>>>

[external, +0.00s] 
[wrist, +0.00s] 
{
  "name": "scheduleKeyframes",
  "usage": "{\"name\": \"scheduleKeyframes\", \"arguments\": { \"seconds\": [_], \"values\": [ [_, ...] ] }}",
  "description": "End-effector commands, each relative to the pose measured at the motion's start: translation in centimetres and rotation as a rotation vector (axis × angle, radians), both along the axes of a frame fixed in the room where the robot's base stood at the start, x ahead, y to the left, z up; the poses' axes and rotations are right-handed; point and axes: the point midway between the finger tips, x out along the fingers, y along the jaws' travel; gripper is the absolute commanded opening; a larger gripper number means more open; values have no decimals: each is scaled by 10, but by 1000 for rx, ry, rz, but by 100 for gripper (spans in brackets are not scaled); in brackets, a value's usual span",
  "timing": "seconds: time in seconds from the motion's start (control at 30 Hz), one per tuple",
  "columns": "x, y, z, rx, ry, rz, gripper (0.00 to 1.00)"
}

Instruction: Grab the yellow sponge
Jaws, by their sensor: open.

<<<

PROBLEM TO SOLVE
Nothing in the listing may be changed; retype it all exactly.

FULL OUTPUT
[external, +0.00s] 
[wrist, +0.00s] 
{
  "name": "scheduleKeyframes",
  "usage": "{\"name\": \"scheduleKeyframes\", \"arguments\": { \"seconds\": [_], \"values\": [ [_, ...] ] }}",
  "description": "End-effector commands, each relative to the pose measured at the motion's start: translation in centimetres and rotation as a rotation vector (axis × angle, radians), both along the axes of a frame fixed in the room where the robot's base stood at the start, x ahead, y to the left, z up; the poses' axes and rotations are right-handed; point and axes: the point midway between the finger tips, x out along the fingers, y along the jaws' travel; gripper is the absolute commanded opening; a larger gripper number means more open; values have no decimals: each is scaled by 10, but by 1000 for rx, ry, rz, but by 100 for gripper (spans in brackets are not scaled); in brackets, a value's usual span",
  "timing": "seconds: time in seconds from the motion's start (control at 30 Hz), one per tuple",
  "columns": "x, y, z, rx, ry, rz, gripper (0.00 to 1.00)"
}

Instruction: Grab the yellow sponge
Jaws, by their sensor: open.

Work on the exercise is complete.